Records from a data source:
= = = = = = =

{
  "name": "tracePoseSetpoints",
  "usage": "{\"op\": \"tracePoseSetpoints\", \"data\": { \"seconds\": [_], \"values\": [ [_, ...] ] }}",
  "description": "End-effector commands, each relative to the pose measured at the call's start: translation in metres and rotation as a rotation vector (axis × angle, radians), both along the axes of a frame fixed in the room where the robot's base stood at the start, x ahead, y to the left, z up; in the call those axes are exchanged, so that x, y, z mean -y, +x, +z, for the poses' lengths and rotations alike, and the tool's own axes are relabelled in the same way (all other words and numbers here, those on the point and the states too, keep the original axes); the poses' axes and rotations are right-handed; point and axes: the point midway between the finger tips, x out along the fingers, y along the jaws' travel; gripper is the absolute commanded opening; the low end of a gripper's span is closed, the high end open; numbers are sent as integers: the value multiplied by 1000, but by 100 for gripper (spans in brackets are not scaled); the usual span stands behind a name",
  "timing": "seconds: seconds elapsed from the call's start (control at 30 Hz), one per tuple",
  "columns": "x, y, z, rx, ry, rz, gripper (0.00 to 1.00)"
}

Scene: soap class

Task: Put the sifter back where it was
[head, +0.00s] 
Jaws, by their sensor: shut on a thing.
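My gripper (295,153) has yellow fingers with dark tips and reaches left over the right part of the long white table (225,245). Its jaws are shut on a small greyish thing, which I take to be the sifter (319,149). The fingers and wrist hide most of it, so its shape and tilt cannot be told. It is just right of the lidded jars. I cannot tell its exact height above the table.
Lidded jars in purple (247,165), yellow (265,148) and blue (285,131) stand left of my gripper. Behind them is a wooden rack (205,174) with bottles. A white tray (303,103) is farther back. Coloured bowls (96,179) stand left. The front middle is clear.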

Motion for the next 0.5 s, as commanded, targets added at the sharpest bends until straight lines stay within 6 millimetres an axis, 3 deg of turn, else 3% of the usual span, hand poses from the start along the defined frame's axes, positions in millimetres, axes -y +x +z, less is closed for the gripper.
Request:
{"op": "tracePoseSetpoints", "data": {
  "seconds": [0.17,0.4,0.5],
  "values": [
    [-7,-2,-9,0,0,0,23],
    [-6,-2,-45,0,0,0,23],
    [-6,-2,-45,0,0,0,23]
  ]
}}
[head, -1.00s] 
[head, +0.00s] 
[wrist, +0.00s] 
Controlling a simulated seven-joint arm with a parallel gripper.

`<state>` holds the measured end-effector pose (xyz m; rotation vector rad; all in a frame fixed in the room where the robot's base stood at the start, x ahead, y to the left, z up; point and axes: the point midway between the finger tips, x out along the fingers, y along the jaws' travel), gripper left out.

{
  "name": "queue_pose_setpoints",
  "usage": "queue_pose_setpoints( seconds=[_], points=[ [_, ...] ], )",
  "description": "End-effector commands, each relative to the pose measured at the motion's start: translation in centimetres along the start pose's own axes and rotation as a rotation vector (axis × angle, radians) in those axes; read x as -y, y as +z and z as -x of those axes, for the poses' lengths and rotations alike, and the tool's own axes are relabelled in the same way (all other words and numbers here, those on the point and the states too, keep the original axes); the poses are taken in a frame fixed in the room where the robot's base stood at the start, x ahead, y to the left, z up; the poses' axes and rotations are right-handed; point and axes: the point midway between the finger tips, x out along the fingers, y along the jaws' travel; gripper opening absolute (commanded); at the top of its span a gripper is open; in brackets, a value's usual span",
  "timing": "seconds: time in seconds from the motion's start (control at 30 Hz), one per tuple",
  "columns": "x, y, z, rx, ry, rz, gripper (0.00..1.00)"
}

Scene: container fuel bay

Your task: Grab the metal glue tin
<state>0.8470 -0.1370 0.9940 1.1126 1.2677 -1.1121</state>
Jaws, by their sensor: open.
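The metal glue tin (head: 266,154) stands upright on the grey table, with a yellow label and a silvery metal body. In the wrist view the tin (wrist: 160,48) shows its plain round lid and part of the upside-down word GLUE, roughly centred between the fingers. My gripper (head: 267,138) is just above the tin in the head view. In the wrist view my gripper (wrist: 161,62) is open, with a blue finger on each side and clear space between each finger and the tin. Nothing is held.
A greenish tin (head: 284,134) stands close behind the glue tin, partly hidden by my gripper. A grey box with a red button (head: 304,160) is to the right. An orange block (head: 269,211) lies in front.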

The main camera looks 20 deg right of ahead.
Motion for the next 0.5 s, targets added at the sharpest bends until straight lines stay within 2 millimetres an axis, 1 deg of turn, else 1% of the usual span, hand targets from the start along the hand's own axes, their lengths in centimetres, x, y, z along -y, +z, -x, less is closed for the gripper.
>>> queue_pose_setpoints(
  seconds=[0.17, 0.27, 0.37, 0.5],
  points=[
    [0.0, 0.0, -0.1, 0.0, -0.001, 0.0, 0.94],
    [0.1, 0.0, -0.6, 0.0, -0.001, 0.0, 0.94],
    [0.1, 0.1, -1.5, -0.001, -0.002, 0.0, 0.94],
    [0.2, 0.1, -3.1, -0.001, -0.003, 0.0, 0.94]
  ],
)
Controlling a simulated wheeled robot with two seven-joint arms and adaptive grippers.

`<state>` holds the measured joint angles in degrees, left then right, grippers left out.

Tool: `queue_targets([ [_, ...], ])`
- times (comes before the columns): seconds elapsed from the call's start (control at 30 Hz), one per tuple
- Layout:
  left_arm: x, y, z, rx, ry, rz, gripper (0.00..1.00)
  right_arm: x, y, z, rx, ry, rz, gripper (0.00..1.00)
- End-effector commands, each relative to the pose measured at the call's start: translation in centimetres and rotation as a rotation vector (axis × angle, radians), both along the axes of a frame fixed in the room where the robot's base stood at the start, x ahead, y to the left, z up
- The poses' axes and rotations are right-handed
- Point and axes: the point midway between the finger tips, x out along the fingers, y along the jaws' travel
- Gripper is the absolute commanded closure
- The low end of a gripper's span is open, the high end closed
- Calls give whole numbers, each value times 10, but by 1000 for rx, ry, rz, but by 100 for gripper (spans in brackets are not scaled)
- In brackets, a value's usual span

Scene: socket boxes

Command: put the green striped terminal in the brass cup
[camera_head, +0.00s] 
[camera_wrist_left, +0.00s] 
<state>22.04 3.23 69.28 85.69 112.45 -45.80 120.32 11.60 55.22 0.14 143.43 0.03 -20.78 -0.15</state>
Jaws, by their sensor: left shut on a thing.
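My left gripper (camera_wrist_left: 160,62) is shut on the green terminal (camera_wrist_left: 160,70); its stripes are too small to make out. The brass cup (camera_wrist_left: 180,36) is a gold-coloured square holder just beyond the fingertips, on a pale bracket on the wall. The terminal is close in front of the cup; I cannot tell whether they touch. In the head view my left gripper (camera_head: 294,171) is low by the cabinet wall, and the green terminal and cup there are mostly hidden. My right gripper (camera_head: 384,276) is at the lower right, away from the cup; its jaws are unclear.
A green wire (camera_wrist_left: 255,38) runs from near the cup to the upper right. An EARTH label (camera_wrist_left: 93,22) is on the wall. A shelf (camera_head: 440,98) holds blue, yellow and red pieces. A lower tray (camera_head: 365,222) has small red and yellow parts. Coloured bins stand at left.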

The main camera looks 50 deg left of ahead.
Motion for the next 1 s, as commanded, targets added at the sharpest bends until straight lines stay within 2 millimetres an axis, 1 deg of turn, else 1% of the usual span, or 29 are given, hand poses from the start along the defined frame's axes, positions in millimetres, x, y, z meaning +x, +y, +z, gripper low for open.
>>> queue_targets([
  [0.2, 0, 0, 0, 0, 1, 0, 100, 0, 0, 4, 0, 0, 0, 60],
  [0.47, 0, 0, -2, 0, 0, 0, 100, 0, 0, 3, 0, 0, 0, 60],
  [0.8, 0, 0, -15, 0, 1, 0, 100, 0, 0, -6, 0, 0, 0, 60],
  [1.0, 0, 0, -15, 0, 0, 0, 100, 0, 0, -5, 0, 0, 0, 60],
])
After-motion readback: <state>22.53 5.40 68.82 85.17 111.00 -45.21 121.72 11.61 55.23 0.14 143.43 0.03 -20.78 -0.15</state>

= = = = = = =

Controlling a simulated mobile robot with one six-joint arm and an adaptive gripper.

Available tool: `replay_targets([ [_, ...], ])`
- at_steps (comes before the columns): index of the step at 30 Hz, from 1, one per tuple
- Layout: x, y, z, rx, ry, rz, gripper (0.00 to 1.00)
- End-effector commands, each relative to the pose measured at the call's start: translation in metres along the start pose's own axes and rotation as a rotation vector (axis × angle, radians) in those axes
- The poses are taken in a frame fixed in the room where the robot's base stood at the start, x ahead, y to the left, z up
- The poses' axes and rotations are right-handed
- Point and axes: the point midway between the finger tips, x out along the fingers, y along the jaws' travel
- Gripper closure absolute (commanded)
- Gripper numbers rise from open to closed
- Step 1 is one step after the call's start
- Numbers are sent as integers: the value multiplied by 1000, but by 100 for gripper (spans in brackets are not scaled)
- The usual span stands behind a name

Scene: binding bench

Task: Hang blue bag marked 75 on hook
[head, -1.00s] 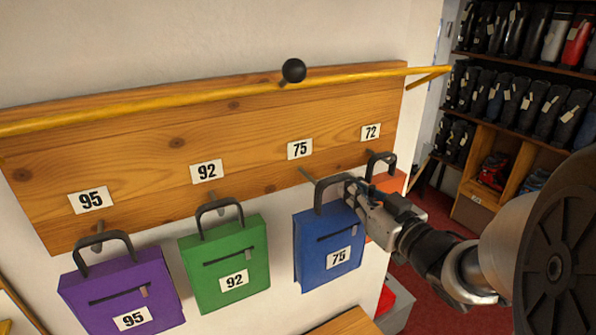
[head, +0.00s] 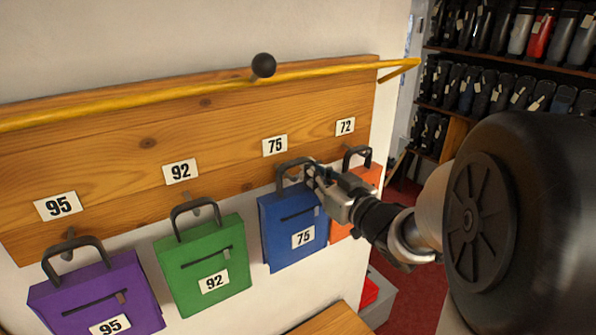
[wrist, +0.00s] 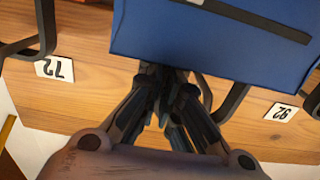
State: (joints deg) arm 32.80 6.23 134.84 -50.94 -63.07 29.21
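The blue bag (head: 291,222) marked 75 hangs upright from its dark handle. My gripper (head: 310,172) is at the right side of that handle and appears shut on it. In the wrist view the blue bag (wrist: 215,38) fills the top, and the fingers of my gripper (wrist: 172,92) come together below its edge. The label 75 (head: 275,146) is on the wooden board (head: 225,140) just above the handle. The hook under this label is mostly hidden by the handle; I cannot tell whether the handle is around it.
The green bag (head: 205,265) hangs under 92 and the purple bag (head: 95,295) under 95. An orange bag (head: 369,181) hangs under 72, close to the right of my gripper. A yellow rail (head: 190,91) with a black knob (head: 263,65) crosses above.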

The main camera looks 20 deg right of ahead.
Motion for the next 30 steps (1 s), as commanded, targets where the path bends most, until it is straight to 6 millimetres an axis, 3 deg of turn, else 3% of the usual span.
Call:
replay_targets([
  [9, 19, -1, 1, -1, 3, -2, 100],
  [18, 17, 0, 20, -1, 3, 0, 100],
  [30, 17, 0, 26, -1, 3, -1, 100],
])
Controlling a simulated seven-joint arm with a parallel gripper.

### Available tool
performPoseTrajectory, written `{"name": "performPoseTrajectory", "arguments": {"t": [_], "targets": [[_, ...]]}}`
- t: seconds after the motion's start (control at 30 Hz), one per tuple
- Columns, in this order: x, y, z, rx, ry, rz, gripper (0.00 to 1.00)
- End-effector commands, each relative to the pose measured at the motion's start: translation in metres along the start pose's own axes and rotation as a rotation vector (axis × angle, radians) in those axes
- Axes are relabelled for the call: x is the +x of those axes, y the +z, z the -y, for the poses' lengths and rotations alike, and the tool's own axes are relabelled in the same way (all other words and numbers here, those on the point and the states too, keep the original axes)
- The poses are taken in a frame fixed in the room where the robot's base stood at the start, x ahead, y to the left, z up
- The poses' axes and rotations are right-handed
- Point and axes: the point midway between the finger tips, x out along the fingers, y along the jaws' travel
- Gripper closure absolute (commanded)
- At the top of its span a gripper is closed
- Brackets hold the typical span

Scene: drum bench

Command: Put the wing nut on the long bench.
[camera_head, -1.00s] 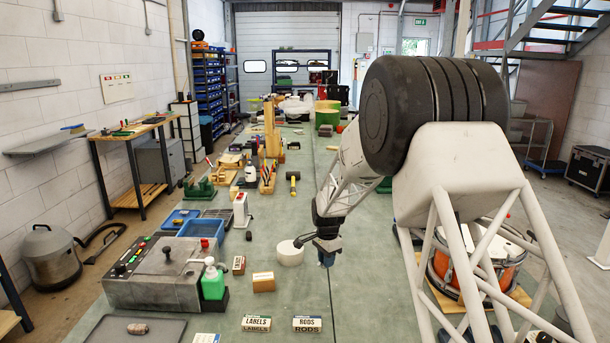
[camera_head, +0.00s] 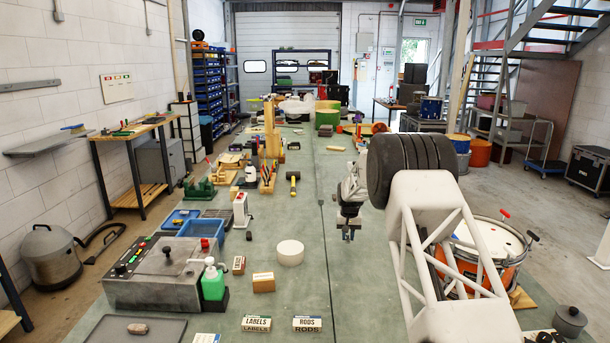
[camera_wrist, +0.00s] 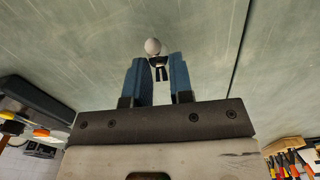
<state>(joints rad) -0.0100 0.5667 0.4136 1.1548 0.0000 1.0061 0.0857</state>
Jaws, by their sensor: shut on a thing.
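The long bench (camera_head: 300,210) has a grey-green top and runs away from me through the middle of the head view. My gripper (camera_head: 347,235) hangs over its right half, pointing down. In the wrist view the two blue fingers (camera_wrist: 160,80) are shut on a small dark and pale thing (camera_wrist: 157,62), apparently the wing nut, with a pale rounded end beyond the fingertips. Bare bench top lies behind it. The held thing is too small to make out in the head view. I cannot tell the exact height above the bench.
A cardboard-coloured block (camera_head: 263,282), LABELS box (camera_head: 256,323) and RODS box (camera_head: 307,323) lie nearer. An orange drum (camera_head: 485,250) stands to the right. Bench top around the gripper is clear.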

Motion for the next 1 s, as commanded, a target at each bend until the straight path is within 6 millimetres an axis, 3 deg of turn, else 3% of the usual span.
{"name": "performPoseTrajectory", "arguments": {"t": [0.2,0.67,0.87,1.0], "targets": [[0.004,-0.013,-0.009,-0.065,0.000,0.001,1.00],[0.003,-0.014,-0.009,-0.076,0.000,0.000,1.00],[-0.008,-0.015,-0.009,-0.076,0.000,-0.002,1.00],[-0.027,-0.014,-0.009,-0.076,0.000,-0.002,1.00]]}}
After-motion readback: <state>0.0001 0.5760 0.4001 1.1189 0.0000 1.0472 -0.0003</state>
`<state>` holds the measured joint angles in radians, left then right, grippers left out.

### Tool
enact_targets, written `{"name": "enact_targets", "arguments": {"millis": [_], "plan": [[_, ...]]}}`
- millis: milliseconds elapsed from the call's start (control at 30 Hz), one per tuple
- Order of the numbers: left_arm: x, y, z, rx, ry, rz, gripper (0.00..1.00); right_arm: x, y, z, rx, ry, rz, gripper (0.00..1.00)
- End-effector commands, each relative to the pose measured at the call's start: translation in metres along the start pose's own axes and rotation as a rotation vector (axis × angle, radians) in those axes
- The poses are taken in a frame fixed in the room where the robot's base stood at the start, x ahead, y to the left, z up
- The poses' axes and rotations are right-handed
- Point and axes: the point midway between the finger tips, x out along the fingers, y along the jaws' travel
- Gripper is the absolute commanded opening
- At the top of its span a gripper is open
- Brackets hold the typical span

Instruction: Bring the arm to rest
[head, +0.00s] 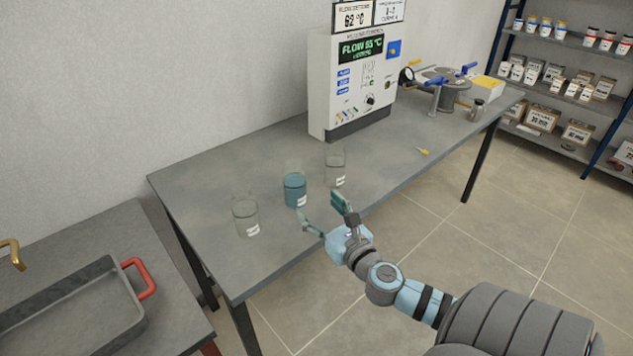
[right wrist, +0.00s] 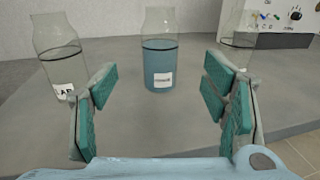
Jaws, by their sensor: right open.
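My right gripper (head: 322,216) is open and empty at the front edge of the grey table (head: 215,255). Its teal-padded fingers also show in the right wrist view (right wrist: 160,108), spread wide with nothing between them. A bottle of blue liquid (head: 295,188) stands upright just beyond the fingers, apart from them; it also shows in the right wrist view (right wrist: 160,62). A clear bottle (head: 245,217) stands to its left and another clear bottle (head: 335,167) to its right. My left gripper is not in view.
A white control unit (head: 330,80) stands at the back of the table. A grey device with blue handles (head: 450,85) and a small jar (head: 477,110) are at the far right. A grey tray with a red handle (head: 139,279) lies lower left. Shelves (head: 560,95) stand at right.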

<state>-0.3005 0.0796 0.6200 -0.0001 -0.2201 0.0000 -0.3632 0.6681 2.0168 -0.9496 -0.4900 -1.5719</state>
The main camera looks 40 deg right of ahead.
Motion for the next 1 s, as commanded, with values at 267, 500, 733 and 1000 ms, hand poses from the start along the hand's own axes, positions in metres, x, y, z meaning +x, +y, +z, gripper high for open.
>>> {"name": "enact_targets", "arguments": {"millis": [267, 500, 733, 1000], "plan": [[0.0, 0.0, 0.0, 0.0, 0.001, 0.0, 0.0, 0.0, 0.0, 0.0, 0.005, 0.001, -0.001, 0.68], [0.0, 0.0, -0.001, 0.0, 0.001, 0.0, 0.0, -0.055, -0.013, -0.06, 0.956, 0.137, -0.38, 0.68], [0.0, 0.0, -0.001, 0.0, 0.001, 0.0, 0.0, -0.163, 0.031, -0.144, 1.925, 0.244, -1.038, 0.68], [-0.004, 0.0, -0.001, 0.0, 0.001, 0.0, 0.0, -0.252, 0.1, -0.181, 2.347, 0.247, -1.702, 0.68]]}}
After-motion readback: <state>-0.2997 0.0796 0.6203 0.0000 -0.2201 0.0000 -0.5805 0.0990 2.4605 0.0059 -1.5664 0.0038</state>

= = = = = = =

Directive: Out of the preceding entries, pull every line containing the string "before".

Completed exercise:
- times (comes before the columns): seconds elapsed from the call's start (control at 30 Hz), one per tuple
- at_steps (comes before the columns): index of the step at 30 Hz, from 1, one per tuple

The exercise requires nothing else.